Prof @HaedarNs menulis Kiai Haji Ahmad Dahlan yang wafat pada 1923 itu telah berusaha memahamkan umat Islam agar mengikuti Sunnah Nabi Saw dengan Salat Id di lapangan terbuka.
Pada masa itu umat muslim Indonesia yang mayoritas bermazhab fikih Syafi’i memang melaksanakan Salat Id di masjid atau dengan kata lain dipimpin oleh imam di dalam masjid karena menganggap keberadaan masjid lebih utama.

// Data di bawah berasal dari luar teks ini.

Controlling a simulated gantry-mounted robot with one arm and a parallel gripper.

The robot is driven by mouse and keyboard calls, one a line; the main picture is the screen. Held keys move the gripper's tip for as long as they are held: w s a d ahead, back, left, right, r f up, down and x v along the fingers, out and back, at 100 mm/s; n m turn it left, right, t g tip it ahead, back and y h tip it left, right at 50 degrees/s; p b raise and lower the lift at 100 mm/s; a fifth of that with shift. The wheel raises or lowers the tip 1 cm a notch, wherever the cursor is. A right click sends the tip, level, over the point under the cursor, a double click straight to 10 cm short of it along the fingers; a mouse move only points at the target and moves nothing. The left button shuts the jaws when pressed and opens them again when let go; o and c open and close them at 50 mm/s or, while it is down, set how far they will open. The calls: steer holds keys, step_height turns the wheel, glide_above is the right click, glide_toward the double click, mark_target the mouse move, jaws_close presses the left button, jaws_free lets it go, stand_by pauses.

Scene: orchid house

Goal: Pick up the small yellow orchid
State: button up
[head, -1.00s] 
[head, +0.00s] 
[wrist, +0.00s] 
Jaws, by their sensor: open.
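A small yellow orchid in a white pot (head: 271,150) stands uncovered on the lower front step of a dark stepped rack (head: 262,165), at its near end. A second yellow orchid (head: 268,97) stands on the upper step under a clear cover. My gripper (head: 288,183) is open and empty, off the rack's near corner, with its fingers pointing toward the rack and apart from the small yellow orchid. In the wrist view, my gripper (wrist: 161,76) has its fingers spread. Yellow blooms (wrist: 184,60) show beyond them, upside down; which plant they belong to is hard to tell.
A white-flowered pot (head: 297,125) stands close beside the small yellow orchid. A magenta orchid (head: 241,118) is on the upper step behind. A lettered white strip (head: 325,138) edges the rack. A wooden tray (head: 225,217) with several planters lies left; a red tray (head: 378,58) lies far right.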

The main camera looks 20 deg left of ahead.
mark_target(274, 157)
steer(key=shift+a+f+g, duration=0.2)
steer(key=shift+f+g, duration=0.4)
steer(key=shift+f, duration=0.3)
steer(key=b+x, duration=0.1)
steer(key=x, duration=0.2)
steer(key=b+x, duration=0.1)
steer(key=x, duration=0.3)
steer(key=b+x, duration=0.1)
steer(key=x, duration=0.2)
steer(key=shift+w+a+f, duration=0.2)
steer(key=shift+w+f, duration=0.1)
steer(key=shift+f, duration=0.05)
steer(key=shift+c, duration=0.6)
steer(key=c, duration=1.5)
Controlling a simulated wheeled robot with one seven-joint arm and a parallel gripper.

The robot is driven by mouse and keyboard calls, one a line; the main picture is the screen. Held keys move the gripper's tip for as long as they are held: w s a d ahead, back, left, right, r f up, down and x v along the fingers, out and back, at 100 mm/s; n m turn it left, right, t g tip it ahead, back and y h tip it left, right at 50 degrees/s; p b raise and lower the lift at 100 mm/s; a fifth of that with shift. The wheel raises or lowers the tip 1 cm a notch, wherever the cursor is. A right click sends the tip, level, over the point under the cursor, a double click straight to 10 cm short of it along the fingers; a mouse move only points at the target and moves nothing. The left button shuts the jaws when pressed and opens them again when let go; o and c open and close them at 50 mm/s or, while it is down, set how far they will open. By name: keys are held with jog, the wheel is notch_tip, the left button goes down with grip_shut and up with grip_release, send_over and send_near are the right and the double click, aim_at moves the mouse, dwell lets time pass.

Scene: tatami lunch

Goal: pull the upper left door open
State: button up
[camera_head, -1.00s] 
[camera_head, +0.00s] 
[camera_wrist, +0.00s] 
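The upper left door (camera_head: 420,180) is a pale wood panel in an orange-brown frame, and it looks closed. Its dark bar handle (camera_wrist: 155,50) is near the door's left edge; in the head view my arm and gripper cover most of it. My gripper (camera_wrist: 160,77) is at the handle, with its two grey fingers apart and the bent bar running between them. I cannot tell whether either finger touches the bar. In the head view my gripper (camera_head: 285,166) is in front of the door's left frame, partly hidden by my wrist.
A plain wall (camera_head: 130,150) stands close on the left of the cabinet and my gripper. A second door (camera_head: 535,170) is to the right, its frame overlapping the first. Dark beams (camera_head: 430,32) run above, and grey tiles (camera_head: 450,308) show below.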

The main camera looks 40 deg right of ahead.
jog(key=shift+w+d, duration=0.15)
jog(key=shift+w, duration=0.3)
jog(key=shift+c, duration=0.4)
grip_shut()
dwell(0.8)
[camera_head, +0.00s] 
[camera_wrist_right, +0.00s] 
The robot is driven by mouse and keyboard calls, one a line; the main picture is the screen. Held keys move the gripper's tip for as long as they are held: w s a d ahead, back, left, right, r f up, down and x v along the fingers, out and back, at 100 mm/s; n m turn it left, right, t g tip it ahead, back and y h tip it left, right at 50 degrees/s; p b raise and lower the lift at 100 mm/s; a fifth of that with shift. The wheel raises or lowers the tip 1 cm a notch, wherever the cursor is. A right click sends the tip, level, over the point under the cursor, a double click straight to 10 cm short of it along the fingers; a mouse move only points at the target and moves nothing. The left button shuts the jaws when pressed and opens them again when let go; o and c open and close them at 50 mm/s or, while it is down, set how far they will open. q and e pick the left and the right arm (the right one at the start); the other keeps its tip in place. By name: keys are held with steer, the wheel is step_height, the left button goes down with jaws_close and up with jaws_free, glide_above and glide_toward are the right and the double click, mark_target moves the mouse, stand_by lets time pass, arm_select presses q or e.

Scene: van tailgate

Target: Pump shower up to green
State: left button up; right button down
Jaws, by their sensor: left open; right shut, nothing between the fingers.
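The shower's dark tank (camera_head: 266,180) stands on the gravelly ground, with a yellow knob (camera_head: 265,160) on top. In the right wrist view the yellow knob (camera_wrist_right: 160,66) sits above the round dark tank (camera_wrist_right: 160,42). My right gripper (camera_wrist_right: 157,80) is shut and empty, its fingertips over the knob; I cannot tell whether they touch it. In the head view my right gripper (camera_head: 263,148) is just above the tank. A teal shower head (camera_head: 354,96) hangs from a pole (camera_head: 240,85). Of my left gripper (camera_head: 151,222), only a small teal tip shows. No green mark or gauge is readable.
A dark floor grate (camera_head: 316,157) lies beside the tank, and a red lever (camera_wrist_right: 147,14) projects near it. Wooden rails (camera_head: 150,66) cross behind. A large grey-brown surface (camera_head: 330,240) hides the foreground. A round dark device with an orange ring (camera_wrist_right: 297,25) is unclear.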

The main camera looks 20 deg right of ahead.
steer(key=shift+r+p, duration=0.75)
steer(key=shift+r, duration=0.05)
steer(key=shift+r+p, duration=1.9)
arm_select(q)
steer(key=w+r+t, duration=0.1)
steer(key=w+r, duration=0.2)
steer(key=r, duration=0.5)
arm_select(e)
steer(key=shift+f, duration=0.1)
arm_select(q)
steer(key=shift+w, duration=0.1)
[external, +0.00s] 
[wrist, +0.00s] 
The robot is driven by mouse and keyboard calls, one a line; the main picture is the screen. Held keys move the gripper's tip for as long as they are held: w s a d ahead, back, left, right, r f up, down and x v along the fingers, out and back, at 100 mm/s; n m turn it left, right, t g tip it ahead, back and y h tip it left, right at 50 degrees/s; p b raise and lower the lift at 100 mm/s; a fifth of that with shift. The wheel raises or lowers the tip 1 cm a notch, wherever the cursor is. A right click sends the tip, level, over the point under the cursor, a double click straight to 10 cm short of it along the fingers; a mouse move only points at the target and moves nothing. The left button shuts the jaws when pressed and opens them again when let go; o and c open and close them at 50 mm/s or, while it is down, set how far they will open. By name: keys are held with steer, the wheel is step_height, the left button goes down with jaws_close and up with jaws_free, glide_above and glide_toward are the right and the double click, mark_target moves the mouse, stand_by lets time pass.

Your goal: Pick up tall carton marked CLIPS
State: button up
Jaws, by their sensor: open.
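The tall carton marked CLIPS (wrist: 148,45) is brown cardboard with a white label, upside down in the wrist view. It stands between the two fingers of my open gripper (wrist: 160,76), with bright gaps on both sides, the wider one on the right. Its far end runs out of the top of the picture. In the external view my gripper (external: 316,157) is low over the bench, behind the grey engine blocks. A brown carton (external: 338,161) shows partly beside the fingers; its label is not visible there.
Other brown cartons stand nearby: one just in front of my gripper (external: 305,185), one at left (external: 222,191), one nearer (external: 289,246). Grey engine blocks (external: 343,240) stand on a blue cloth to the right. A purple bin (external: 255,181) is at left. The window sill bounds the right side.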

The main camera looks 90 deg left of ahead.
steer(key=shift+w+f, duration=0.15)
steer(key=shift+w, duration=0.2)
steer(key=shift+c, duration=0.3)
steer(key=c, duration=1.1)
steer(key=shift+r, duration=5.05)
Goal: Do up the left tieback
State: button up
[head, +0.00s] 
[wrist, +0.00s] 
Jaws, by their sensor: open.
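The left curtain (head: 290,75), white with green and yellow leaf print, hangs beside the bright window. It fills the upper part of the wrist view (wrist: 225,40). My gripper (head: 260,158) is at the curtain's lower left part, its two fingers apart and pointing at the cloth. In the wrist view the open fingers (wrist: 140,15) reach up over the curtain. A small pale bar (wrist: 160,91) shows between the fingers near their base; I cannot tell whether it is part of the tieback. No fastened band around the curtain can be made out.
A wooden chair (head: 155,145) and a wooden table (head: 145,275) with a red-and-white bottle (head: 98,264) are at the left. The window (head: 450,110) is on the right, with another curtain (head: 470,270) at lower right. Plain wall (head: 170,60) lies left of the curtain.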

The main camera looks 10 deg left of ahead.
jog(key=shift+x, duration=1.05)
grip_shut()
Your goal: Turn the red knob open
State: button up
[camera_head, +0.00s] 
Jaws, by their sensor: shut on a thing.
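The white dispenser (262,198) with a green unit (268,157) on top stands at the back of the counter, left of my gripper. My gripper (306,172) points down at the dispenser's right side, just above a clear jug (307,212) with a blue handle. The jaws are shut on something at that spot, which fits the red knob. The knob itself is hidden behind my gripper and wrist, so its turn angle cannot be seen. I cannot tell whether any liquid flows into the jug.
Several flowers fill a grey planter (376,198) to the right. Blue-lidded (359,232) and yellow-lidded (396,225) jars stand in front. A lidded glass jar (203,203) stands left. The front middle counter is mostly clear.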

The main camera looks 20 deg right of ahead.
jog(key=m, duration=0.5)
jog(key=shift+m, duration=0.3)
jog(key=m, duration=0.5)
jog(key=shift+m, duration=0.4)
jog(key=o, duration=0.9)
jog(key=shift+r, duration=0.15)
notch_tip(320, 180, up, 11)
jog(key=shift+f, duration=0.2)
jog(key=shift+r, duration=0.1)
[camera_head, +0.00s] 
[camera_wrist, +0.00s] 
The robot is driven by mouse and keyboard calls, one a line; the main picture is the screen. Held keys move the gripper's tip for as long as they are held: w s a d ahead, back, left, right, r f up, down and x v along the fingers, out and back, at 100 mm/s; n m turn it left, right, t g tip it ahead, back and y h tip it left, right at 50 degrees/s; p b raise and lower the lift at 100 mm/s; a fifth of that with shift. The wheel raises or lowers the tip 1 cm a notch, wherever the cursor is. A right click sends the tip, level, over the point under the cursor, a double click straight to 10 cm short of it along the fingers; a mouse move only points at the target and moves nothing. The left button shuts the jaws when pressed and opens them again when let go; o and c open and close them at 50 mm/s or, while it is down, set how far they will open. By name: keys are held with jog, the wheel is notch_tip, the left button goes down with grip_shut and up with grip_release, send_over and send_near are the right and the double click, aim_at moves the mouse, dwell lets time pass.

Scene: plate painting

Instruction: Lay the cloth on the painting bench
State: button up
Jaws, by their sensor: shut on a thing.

Pertama Kali Salat Id di Lapangan tahun 1926
Sementara itu, Almanak Muhammadiyah 1394 (1974), mencatat bahwa Salat Id di tanah lapang memang dimulai Muhammadiyah pada tahun 1926. Utamanya, dengan merujuk pada hasil keputusan Kongres Muhammadiyah ke-15 di Surabaya.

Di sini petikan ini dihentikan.